Diagram showing volumes and external data sources for container-based apps.

Figure 4-5. Volumes and external data sources for container-based applications

Volumes can be shared between containers, but only in the same host, unless you use a remote driver that supports remote hosts. In addition, when Docker containers are managed by an orchestrator, containers might "move" between hosts, depending on the optimizations performed by the cluster. Therefore, it isn't recommended that you use data volumes for business data. But they're a good mechanism to work with trace files, temporal files, or similar that will not impact business data consistency.

Remote data sources and cache tools like Azure SQL Database, Azure Cosmos DB, or a remote cache like Redis can be used in containerized applications the same way they are used when developing without containers.
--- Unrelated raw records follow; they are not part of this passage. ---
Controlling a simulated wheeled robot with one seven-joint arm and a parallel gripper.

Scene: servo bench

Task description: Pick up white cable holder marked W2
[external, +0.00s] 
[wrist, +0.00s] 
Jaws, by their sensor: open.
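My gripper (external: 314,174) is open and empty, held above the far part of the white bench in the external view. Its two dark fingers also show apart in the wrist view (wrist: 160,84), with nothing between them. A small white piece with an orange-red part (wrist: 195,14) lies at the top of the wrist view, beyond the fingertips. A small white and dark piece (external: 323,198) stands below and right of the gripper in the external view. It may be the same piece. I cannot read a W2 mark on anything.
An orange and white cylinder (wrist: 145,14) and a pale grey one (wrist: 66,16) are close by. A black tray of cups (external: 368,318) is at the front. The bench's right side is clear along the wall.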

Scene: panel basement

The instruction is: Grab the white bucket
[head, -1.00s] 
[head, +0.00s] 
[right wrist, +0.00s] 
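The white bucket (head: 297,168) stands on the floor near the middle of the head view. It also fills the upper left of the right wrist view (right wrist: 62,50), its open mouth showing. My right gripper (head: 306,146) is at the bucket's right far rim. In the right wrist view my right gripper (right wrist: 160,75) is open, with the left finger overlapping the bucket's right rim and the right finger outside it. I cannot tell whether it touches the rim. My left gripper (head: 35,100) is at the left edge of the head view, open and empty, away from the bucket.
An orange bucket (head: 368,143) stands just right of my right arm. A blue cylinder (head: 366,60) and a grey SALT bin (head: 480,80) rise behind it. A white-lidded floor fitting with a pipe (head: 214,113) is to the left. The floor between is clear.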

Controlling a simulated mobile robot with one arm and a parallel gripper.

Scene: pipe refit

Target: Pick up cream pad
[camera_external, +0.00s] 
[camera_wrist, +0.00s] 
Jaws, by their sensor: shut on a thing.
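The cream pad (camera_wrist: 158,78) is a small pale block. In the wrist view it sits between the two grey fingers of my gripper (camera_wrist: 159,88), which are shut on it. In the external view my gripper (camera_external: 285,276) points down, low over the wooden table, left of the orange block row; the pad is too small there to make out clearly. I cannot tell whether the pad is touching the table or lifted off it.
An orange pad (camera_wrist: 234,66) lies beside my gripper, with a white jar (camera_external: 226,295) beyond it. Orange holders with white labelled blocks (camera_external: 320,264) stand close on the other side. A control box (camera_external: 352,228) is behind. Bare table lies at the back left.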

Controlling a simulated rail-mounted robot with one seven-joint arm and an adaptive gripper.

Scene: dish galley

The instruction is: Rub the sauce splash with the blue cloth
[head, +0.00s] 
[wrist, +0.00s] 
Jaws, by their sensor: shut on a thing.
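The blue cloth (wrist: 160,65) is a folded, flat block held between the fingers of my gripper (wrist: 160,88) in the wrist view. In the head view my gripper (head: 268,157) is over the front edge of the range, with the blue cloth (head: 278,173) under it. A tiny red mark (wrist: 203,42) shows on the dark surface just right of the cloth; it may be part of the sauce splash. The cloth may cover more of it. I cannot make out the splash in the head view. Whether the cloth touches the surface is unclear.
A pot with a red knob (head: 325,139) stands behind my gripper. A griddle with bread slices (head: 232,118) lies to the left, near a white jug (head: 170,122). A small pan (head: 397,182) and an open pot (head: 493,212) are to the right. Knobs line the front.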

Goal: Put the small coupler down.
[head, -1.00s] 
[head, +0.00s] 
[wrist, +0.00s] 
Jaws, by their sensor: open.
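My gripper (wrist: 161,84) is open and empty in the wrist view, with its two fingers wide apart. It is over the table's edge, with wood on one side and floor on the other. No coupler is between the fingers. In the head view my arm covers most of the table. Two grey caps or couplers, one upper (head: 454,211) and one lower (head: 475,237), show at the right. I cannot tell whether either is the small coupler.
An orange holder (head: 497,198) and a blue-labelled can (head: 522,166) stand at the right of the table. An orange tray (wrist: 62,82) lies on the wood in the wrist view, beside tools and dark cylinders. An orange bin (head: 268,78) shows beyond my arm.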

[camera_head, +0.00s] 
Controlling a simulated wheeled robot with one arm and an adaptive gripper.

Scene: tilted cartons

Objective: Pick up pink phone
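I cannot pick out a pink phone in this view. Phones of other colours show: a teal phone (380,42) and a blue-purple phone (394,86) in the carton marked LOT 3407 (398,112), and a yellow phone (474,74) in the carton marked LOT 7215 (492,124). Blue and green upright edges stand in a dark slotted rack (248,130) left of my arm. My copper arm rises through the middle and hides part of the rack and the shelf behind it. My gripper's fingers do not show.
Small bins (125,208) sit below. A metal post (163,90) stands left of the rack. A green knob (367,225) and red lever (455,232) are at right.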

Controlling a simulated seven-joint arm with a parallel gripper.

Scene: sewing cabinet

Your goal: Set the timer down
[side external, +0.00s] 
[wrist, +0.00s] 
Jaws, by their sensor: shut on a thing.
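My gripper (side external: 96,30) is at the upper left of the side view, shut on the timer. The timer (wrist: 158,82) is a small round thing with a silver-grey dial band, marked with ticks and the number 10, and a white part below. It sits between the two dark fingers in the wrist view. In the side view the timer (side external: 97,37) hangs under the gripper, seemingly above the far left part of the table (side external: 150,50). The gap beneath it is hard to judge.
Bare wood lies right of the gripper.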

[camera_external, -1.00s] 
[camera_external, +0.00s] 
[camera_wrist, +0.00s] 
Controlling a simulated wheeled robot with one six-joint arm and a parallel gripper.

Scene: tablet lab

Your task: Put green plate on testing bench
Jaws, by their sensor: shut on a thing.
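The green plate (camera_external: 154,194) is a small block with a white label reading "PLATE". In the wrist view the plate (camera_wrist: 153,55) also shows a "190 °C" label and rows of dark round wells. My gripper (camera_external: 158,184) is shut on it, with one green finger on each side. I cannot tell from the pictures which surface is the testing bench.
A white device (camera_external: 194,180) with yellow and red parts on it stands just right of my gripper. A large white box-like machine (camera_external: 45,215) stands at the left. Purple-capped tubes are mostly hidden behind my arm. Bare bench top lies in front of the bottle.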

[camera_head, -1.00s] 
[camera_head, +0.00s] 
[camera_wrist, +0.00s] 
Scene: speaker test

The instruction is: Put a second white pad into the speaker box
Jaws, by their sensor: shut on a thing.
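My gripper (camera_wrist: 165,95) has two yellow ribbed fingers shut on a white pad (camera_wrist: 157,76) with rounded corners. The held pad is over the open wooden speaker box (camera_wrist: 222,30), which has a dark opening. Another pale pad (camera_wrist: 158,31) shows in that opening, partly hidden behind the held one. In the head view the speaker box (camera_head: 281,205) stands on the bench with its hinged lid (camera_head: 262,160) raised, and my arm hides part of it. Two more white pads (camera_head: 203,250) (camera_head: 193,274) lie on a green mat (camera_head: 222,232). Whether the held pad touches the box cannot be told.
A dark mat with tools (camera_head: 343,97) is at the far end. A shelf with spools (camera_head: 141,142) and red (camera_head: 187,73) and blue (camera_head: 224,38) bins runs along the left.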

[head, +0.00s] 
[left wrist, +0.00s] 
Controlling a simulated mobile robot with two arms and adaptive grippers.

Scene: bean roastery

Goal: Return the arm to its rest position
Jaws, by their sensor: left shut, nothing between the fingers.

This is a proven way to store business application data.

Azure Storage. Business data usually will need to be placed in external resources or databases, like Azure Storage. Azure Storage, in concrete, provides the following services in the cloud:

  • Blob storage stores unstructured object data. A blob can be any type of text or binary data, such as document or media files (images, audio, and video files). Blob storage is also referred to as Object storage.

  • File storage offers shared storage for legacy applications using standard SMB protocol. Azure virtual machines and cloud services can share file data across application components via mounted shares. On-premises applications can access file data in a share via the File service REST API.

  • Table storage stores structured datasets. Table storage is a NoSQL key-attribute data store, which allows rapid development and fast access to large quantities of data.

Relational databases and NoSQL databases. There are many choices for external databases, from relational databases like SQL Server, PostgreSQL, Oracle, or NoSQL databases like Azure Cosmos DB, MongoDB, etc. These databases are not going to be explained as part of this guide since they are in a completely different subject.